After all, Belgium and Germany were neighbors and trading partners. Neither Germany nor France had violated Belgian neutrality during the Franco-Prussian War. The French assumed that the Germans would honor Belgian neutrality. But before the war, the Kaiser had informed Belgium’s King Albert I that in the event of another war with France, Germany would need to cross Belgium. King Albert replied that Belgium was a nation and not a road. Germany didn’t seem to get the message
The speed that the Germans were counting on had unexpectedly slowed down. The Russians mobilized faster than the Germans had expected them to and their offensive on the Eastern Front accelerated. The French had their own way of speeding up the action by commandeering taxis in Paris to transport thousands of soldiers to the front lines.

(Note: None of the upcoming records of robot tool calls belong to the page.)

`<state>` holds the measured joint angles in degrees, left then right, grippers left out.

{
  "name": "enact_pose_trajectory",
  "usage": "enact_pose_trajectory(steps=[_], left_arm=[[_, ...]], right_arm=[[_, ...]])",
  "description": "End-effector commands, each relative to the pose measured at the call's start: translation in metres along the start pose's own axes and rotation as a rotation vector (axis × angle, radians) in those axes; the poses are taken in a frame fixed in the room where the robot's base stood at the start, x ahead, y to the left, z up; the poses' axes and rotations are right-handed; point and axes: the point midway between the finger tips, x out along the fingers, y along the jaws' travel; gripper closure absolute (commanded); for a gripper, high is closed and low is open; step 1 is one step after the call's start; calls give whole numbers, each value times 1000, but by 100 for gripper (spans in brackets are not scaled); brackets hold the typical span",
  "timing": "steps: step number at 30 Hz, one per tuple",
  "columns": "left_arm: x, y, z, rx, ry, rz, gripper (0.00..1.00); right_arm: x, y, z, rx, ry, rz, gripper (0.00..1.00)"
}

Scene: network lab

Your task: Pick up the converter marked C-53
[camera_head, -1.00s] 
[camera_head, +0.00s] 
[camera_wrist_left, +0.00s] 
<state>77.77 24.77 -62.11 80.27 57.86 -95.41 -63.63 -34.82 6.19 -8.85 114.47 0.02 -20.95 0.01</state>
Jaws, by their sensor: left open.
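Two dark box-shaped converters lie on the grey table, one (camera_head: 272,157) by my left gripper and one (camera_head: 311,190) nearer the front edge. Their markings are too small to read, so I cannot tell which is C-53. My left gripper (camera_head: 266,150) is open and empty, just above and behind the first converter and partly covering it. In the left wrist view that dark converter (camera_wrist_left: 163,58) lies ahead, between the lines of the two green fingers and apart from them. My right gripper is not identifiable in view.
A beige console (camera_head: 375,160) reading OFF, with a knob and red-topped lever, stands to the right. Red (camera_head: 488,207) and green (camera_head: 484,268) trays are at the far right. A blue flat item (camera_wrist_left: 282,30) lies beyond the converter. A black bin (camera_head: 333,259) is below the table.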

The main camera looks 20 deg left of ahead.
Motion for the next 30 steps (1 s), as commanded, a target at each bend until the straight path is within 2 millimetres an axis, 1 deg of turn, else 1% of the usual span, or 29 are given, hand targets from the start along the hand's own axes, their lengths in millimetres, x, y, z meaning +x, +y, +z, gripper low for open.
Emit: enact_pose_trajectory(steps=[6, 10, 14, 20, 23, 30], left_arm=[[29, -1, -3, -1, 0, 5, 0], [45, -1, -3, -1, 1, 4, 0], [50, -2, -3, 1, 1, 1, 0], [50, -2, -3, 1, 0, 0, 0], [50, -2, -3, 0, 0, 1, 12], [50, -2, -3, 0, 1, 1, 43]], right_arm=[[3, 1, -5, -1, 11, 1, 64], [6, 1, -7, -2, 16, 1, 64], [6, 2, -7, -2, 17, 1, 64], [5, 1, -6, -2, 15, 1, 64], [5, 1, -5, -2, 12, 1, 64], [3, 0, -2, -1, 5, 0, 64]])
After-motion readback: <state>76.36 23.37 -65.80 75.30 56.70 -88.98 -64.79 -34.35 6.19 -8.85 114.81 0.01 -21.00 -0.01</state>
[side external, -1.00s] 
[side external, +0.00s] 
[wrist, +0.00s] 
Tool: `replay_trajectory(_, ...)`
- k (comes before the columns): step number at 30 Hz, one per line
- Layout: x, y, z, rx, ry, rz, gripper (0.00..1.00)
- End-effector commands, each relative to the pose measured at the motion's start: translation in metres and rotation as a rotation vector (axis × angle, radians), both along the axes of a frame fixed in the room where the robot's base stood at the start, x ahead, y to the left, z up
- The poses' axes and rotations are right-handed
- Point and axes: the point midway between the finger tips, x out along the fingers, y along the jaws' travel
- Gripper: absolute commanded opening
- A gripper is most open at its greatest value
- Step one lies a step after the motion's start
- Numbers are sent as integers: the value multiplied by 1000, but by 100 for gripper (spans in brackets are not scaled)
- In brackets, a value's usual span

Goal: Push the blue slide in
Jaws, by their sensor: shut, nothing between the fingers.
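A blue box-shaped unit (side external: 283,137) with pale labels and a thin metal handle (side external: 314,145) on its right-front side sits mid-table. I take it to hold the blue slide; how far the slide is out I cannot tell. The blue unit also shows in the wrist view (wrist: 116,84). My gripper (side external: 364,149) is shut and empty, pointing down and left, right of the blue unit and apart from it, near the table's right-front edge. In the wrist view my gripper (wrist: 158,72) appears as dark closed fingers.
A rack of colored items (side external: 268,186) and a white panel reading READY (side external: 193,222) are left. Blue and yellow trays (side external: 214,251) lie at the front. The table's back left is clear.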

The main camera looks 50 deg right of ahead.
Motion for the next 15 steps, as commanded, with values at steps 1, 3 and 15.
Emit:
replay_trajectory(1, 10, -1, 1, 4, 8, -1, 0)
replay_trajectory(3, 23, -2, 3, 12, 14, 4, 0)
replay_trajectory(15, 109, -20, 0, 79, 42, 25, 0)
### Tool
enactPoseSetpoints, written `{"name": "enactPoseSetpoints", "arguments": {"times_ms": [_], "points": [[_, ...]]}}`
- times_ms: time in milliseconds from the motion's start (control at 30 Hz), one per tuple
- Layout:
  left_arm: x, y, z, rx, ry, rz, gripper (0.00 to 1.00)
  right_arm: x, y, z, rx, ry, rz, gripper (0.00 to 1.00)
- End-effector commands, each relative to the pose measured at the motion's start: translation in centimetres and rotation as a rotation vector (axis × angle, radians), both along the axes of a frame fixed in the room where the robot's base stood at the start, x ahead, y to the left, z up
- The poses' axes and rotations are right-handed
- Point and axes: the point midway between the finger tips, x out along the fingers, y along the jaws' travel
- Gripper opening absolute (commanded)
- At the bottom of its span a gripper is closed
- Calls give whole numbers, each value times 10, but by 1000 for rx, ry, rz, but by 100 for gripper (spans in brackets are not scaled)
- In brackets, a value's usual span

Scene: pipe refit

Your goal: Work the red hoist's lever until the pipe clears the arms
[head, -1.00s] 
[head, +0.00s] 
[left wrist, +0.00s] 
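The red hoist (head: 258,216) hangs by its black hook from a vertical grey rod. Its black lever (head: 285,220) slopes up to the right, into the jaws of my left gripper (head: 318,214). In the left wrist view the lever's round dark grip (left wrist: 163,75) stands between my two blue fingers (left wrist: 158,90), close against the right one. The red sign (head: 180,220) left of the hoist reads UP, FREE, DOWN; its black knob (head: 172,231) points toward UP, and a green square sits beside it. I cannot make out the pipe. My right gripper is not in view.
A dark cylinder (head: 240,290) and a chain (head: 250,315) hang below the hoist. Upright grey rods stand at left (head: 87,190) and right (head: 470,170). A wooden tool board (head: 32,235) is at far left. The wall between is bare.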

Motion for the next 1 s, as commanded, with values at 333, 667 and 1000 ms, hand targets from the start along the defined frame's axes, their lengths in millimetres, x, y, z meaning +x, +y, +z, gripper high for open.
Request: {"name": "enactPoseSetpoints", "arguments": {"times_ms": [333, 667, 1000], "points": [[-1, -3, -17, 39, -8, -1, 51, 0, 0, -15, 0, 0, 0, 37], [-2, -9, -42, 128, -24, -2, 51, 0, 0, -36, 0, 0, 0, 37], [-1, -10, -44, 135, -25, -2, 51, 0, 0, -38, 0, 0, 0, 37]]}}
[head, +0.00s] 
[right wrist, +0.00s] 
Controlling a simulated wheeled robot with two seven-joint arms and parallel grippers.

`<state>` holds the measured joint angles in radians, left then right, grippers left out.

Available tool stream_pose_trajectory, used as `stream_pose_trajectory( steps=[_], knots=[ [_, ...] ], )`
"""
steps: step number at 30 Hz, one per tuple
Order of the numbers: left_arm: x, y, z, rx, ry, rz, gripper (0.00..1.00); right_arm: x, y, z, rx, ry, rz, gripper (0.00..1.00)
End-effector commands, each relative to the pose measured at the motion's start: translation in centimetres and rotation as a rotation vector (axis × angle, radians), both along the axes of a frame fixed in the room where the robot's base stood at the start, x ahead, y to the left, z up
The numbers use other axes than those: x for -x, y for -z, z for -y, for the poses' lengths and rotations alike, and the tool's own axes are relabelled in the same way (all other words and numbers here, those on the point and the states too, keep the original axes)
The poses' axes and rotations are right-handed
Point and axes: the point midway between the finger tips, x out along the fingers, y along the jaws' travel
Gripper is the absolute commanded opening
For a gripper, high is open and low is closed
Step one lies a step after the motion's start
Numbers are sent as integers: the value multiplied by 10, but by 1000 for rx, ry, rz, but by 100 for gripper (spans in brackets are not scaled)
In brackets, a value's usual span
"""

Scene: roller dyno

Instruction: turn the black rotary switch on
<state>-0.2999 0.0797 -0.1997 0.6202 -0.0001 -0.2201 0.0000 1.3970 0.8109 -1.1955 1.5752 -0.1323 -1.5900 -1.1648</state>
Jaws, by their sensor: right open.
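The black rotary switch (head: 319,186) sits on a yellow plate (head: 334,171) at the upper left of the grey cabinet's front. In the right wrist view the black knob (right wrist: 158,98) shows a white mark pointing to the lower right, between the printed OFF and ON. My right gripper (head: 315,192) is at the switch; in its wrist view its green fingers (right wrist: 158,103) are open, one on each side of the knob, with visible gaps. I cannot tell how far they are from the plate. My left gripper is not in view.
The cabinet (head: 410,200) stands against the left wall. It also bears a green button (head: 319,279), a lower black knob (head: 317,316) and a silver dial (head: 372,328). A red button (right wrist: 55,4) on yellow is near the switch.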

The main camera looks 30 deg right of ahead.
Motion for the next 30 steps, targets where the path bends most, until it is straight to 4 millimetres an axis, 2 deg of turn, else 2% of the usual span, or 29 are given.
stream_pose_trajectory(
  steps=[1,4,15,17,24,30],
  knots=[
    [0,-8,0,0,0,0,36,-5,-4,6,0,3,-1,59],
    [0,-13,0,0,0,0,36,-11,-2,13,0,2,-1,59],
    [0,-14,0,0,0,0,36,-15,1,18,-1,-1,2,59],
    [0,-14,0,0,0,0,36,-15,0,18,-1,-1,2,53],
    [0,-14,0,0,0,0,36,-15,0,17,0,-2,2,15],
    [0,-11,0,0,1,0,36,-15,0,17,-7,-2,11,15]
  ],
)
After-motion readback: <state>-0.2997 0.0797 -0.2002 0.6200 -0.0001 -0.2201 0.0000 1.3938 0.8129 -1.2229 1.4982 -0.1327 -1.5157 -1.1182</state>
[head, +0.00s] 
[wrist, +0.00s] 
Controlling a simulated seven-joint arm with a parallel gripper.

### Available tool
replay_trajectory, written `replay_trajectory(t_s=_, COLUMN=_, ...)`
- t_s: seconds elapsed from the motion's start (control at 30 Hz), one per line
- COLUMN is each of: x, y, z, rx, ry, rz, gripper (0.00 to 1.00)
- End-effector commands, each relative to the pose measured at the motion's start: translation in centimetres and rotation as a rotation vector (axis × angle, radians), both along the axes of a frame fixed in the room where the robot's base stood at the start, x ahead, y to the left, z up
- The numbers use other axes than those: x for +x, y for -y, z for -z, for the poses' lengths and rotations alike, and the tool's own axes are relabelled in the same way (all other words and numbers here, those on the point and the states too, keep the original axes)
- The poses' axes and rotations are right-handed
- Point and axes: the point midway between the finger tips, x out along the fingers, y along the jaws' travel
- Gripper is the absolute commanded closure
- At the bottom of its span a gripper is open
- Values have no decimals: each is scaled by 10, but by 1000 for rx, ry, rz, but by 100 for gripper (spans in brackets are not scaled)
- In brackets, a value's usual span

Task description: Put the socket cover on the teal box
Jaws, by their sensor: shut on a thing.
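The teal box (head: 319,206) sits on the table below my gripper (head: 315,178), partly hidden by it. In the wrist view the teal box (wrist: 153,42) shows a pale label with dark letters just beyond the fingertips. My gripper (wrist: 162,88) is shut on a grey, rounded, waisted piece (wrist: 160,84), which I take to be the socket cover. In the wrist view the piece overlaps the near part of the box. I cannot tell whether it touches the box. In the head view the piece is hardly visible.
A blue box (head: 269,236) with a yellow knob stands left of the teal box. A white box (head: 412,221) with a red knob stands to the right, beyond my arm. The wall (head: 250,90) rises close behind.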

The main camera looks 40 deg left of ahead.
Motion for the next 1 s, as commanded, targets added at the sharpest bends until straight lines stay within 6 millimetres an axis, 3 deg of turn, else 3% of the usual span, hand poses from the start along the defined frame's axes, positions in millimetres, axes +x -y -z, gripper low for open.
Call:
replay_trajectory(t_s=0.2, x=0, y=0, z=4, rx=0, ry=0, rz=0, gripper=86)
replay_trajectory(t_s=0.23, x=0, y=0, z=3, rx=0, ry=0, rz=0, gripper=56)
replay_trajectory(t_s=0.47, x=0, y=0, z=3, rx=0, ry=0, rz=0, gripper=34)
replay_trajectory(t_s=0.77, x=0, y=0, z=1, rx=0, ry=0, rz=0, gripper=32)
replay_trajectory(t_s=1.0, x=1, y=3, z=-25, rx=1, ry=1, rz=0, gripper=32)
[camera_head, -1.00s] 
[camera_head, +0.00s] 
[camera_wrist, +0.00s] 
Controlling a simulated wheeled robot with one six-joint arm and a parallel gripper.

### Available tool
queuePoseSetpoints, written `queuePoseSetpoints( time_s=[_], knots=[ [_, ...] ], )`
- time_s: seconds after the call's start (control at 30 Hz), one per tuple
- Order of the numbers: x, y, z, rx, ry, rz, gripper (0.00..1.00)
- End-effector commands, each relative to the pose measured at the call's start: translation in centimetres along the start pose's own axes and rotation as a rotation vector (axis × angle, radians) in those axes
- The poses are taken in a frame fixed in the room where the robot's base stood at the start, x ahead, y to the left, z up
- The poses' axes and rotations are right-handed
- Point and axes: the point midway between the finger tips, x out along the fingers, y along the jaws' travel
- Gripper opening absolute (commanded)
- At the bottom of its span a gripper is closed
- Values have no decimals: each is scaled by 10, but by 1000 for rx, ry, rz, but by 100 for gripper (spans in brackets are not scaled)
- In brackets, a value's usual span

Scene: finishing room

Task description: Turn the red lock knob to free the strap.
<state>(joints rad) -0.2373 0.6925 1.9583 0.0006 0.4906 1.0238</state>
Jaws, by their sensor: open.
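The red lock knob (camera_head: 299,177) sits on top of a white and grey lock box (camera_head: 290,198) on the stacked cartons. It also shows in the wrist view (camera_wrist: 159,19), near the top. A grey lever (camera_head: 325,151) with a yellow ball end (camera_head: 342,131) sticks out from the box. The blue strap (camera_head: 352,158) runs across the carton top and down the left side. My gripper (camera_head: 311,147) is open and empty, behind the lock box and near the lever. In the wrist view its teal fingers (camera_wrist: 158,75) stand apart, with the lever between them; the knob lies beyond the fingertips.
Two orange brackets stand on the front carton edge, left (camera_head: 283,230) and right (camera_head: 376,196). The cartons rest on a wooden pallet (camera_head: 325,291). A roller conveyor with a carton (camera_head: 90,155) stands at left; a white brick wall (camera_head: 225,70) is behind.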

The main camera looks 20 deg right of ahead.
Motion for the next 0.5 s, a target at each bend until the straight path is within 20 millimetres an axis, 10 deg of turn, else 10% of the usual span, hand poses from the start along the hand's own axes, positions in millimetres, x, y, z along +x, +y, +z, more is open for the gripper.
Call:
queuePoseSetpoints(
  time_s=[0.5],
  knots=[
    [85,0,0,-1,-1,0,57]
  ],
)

And then the Belgians delivered a speed bump on the road of the German war machine’s advance. Belgium refused the German request to cross its borders, but Germany’s request had been for form’s sake. They needed to get to France quickly and that meant using Belgium as an on-ramp. But instead of a smooth transport through the country, the Germans met Belgian resistance that slowed down their advance to France. The Belgian military was small but brave, with 43,000 men in its infantry divisions, 115,000 reserves, and twelve aircraft in its Air Force.
The Schlieffen Plan may have suffered a delay at the hands of the Belgians, but the Germans also had zeppelins and howitzers which ultimately overpowered the Belgians. As it was apparent that Belgian neutrality had been violated, Great Britain was called upon to make good on the promise it had made in the previous century. On August 4, 1914, the British joined France and Russia against Germany and Austria.
The plans of both nations depended upon swift results in order to achieve an easy victory. The gods of war smiled grimly; the bloody carnage of World War I lasted four long years and were anything but quick or easy.